• **What is expected**:
Only the lines from the one containing "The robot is" through the one containing "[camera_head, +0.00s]" are wanted. Give them again exactly, both ends included.

• **Collected material**:
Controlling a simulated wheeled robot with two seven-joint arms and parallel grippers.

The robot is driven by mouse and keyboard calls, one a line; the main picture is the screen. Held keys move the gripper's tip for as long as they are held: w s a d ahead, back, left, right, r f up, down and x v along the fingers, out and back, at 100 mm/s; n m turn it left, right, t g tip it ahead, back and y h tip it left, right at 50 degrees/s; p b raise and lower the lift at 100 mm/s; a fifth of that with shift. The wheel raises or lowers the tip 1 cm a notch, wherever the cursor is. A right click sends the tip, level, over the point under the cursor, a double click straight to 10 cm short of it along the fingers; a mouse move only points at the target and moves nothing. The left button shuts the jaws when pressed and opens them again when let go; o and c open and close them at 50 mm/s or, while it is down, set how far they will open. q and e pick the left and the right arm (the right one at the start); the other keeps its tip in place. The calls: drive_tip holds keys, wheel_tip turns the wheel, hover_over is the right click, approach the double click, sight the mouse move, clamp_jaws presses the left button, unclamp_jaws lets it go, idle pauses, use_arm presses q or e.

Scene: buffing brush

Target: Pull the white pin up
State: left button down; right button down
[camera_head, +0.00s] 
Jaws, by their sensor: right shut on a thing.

• **The result**:
The robot is driven by mouse and keyboard calls, one a line; the main picture is the screen. Held keys move the gripper's tip for as long as they are held: w s a d ahead, back, left, right, r f up, down and x v along the fingers, out and back, at 100 mm/s; n m turn it left, right, t g tip it ahead, back and y h tip it left, right at 50 degrees/s; p b raise and lower the lift at 100 mm/s; a fifth of that with shift. The wheel raises or lowers the tip 1 cm a notch, wherever the cursor is. A right click sends the tip, level, over the point under the cursor, a double click straight to 10 cm short of it along the fingers; a mouse move only points at the target and moves nothing. The left button shuts the jaws when pressed and opens them again when let go; o and c open and close them at 50 mm/s or, while it is down, set how far they will open. q and e pick the left and the right arm (the right one at the start); the other keeps its tip in place. The calls: drive_tip holds keys, wheel_tip turns the wheel, hover_over is the right click, approach the double click, sight the mouse move, clamp_jaws presses the left button, unclamp_jaws lets it go, idle pauses, use_arm presses q or e.

Scene: buffing brush

Target: Pull the white pin up
State: left button down; right button down
[camera_head, +0.00s] 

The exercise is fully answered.